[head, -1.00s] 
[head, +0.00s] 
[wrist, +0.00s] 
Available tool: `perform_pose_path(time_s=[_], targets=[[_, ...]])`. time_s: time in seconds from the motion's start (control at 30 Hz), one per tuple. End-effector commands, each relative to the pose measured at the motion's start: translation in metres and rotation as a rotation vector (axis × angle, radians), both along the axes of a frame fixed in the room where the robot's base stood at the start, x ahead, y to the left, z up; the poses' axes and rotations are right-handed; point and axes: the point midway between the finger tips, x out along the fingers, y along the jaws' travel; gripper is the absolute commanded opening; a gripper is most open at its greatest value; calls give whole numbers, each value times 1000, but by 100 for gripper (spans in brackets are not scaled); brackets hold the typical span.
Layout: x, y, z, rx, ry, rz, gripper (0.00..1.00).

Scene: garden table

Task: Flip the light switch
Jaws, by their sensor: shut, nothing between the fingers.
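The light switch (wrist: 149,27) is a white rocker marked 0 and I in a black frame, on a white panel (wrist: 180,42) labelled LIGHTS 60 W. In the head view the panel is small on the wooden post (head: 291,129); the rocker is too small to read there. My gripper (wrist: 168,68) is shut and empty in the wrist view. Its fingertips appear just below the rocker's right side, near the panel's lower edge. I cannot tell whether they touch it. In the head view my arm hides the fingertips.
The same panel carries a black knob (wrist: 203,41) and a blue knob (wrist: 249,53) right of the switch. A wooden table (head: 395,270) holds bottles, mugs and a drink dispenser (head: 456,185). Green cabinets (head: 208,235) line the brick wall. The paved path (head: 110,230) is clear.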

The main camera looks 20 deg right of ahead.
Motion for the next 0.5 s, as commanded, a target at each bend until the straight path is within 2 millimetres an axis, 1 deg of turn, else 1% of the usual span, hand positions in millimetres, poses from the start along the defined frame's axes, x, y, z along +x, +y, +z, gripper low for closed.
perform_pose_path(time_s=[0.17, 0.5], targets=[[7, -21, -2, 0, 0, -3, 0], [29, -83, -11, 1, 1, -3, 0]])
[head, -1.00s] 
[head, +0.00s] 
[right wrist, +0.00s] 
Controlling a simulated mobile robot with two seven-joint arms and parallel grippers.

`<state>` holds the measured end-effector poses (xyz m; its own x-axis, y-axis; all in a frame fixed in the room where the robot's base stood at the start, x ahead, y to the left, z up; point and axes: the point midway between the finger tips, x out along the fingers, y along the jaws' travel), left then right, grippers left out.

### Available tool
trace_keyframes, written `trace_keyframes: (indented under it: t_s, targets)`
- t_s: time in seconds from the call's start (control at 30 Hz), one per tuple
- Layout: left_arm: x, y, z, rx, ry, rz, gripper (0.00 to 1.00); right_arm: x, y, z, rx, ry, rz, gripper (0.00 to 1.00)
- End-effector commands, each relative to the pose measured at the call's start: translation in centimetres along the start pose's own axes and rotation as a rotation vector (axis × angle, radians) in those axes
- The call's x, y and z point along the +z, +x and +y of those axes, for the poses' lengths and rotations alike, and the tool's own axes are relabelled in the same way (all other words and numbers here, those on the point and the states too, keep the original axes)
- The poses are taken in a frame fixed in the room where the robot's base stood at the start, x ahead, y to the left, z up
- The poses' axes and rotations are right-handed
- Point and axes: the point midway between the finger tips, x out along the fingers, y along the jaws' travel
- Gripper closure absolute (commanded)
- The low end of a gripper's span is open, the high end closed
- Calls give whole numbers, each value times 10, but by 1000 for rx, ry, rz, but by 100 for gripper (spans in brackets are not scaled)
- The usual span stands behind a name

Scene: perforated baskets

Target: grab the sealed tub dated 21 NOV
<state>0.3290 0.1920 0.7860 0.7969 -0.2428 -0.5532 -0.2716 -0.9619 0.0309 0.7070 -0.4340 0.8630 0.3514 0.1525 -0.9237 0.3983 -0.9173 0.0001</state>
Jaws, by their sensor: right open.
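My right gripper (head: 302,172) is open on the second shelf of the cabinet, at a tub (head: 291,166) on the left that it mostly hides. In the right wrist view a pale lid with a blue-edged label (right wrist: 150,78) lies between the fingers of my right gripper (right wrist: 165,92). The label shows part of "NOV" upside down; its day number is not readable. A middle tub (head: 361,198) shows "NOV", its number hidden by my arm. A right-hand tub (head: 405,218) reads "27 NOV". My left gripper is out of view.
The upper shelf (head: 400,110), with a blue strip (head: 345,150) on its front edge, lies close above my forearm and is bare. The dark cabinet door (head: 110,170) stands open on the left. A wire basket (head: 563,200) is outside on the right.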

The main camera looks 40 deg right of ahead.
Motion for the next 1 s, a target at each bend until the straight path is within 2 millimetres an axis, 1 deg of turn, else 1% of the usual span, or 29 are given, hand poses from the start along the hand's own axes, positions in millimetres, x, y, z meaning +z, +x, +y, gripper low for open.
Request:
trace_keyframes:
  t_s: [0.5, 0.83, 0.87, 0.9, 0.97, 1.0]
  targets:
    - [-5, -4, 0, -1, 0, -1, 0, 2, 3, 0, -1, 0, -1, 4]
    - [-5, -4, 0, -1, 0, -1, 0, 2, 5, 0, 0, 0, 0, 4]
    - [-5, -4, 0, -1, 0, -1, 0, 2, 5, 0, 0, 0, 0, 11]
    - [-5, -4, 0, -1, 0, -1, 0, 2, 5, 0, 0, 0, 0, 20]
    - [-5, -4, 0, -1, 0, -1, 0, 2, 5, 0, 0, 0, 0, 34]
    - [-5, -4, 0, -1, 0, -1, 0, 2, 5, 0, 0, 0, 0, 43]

....

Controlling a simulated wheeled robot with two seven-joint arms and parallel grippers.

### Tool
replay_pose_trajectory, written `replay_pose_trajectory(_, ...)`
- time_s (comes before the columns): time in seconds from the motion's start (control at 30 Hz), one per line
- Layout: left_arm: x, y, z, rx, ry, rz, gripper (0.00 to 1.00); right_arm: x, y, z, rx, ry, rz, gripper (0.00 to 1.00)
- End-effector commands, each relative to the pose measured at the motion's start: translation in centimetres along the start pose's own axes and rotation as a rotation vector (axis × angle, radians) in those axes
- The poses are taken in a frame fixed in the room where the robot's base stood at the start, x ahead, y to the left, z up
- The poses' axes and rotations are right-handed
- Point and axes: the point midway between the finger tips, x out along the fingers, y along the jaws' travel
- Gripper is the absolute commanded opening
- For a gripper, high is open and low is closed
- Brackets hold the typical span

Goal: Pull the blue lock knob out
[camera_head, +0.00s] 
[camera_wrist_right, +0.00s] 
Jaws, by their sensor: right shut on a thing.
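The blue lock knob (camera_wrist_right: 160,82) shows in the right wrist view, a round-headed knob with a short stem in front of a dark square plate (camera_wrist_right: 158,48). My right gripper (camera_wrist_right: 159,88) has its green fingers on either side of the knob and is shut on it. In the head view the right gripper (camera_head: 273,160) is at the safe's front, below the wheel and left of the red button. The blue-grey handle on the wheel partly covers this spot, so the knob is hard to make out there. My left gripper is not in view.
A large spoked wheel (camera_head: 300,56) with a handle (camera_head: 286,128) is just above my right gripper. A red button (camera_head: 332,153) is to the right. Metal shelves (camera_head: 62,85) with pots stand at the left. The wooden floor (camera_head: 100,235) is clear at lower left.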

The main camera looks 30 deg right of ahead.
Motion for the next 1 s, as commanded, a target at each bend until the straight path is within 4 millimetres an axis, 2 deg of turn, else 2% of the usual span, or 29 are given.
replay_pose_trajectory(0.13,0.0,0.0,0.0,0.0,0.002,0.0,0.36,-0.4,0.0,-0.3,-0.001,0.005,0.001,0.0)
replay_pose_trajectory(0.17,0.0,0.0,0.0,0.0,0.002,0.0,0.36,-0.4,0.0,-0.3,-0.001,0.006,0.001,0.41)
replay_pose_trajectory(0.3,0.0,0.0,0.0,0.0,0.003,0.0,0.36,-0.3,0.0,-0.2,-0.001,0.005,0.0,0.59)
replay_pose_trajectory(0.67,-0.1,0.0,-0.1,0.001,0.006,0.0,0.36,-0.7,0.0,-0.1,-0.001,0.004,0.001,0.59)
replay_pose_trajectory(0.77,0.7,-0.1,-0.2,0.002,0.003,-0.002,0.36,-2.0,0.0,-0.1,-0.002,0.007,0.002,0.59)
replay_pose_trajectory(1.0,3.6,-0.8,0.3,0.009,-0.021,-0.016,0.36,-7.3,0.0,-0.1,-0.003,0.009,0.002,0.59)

....

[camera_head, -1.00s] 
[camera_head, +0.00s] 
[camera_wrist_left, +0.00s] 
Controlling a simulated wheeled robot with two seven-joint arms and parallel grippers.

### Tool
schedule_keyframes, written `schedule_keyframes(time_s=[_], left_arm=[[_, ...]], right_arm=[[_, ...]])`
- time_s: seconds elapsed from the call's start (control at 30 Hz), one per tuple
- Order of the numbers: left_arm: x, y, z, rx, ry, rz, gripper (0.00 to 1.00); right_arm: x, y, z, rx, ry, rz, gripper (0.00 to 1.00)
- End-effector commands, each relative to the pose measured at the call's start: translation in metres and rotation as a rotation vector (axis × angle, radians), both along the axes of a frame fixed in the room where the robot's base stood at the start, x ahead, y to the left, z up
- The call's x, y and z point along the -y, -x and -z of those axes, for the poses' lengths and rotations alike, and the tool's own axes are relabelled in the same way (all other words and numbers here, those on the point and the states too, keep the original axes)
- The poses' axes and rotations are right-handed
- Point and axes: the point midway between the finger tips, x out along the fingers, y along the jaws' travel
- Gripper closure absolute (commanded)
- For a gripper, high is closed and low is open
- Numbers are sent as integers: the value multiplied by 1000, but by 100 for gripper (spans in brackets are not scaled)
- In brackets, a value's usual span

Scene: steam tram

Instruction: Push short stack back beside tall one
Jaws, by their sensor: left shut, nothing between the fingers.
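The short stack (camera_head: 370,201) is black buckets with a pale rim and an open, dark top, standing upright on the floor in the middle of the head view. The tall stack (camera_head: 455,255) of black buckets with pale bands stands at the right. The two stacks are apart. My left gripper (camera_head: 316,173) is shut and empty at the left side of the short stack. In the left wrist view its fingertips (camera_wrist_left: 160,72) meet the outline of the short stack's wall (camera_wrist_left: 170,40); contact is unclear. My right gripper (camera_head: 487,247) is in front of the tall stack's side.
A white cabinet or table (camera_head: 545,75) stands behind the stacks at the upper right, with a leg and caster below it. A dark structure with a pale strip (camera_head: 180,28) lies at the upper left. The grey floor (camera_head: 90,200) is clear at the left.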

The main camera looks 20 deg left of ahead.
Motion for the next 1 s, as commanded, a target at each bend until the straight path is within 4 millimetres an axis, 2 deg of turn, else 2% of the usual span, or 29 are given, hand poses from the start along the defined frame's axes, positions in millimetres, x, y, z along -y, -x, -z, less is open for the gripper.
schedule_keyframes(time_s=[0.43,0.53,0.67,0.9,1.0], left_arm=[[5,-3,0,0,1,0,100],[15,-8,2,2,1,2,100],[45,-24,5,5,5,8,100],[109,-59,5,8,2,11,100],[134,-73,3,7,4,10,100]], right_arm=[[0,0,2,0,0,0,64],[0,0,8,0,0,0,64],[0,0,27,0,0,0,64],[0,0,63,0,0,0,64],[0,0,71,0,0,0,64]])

....

Count every line bearing the word "written"; report the total only.

◆ Result for this task ◆
3